# GIVEN EXERCISE
Check the listing below for lines with the word "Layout" and say how many there are, with nothing but the number.

======== PROVIDED INFORMATION

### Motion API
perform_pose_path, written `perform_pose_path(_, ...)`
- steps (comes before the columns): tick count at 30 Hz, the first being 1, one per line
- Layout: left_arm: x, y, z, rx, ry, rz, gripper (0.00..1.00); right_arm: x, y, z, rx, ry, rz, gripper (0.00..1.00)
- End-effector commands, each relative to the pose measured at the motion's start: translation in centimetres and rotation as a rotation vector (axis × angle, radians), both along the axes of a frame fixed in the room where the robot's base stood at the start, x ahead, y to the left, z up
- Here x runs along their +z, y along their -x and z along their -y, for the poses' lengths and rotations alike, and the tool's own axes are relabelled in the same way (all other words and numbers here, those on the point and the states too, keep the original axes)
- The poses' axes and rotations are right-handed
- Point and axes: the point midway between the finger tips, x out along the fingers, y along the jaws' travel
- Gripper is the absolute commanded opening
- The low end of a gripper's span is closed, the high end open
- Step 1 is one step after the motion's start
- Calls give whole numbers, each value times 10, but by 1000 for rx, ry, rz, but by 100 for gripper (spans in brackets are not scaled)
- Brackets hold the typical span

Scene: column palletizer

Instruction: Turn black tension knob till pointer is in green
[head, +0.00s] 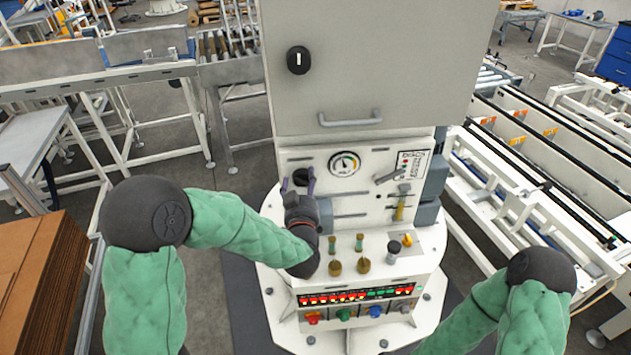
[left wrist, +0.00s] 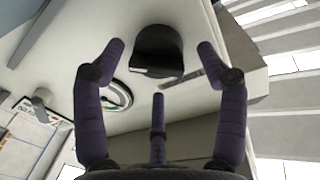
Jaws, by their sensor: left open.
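The black tension knob (head: 301,176) sits on the white panel, left of the round gauge (head: 344,163). In the left wrist view the knob (left wrist: 158,50) has a pale mark on its face, and part of the gauge (left wrist: 117,96) shows behind a finger. The gauge has a coloured band; its pointer is too small to read surely. My left gripper (head: 298,184) is open in front of the knob. In the left wrist view my left gripper's (left wrist: 161,48) two long fingers stand either side of the knob, apart from it, with a third finger below. My right gripper is out of view.
Small levers (head: 389,176) and a yellow-handled part (head: 399,208) are right of the gauge. Brass fittings (head: 363,265) and coloured buttons (head: 344,314) lie on the console below. A cabinet door with a grey handle (head: 350,118) is above. Conveyors flank the machine.

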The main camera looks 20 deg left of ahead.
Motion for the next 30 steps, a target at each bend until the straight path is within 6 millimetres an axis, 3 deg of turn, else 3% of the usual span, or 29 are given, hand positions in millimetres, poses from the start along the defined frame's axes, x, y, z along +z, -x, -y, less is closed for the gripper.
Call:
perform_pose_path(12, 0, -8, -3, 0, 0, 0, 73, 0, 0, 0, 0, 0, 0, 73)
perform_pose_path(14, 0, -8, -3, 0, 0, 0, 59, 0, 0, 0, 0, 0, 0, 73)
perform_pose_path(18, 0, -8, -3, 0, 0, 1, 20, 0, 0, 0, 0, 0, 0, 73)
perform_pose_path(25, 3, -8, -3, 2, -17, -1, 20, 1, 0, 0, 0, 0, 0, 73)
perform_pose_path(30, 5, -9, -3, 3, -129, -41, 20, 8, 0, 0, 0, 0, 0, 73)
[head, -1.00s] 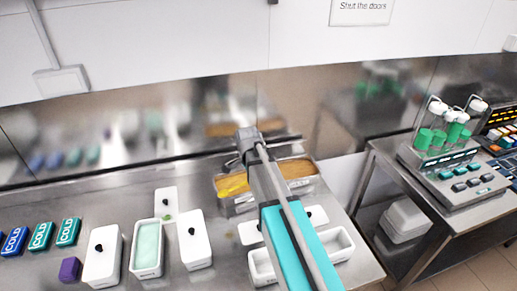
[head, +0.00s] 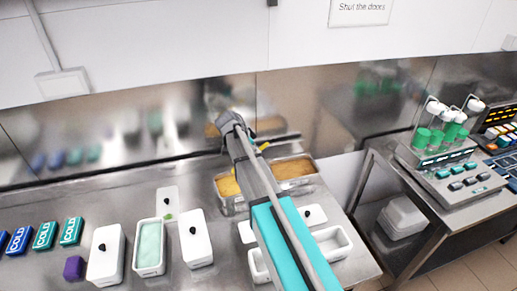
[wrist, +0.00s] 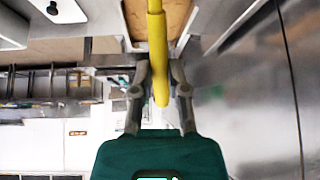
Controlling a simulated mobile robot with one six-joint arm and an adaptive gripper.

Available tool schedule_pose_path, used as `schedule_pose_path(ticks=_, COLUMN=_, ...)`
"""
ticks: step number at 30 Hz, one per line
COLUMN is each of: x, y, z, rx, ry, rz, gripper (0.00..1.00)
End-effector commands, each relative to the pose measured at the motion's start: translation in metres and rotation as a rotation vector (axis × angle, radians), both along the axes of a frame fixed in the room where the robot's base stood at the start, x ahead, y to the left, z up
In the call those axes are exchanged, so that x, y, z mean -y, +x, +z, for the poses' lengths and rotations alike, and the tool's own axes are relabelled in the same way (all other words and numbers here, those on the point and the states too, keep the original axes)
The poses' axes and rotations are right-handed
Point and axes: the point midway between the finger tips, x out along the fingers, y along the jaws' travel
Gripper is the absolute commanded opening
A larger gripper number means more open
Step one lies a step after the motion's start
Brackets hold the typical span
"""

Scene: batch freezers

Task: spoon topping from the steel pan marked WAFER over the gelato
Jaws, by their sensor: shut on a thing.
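My gripper (head: 246,130) is over the back of the counter, above the steel pans. In the wrist view its fingers (wrist: 159,72) are shut on a yellow handle (wrist: 156,45), which I take to be the spoon's; its far end is out of that view. A bit of yellow handle (head: 264,146) shows beside the gripper in the head view. One steel pan (head: 222,205) holds yellowish topping; the pan to its right (head: 316,180) holds brown topping. I cannot read WAFER on either. Pale green gelato (head: 151,245) fills an open white tub left of my arm.
White lidded tubs (head: 195,240) (head: 106,255) flank the gelato. A purple block (head: 74,268) and blue and teal COLD boxes (head: 40,236) stand further left. An empty white tub (head: 330,242) is right of my arm. A machine with green cups (head: 440,150) stands on another bench.

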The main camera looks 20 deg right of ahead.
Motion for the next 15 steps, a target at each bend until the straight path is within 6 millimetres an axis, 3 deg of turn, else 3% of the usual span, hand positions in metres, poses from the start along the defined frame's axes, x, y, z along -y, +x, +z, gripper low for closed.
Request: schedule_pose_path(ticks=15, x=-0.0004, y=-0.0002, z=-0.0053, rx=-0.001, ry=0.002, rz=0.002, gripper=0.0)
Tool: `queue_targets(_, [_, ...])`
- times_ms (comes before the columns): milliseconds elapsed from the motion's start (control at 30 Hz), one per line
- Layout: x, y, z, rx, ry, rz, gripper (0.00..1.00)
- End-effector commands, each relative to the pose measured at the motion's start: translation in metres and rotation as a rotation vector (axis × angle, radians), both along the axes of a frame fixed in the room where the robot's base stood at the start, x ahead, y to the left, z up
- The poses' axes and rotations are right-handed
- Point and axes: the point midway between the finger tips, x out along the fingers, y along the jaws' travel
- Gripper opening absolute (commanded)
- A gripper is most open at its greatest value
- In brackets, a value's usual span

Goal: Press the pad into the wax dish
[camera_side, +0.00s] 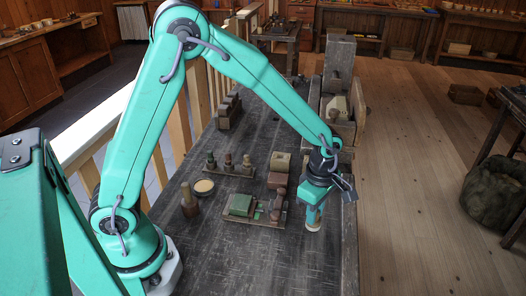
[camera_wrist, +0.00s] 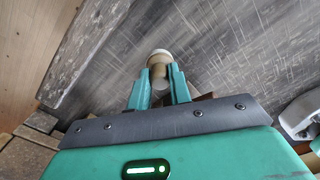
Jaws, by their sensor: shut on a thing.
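My gripper (camera_side: 314,208) is shut on the pad (camera_side: 313,227), a short round piece with a pale end pointing down, at the right side of the dark table. In the wrist view the pad (camera_wrist: 158,57) sticks out between the two teal fingers of my gripper (camera_wrist: 160,74), its pale round end outermost. The wax dish (camera_side: 204,187), a small round dark dish with a yellowish fill, stands well to the left of my gripper in the side view. The pad is apart from it. Whether the pad touches the table is hard to tell.
Between the dish and my gripper lies a wooden board with a green block (camera_side: 240,204) and small pieces. A brown turned piece (camera_side: 190,201) stands left of the dish. Several spools (camera_side: 228,166) stand on a strip behind. A reddish block (camera_side: 277,181) lies near my gripper.

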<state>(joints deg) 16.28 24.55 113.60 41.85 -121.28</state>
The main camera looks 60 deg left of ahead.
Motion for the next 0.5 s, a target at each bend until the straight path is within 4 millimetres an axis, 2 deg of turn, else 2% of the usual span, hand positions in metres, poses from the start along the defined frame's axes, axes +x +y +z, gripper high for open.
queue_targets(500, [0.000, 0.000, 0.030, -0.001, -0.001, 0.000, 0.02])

================

# SOLUTION
2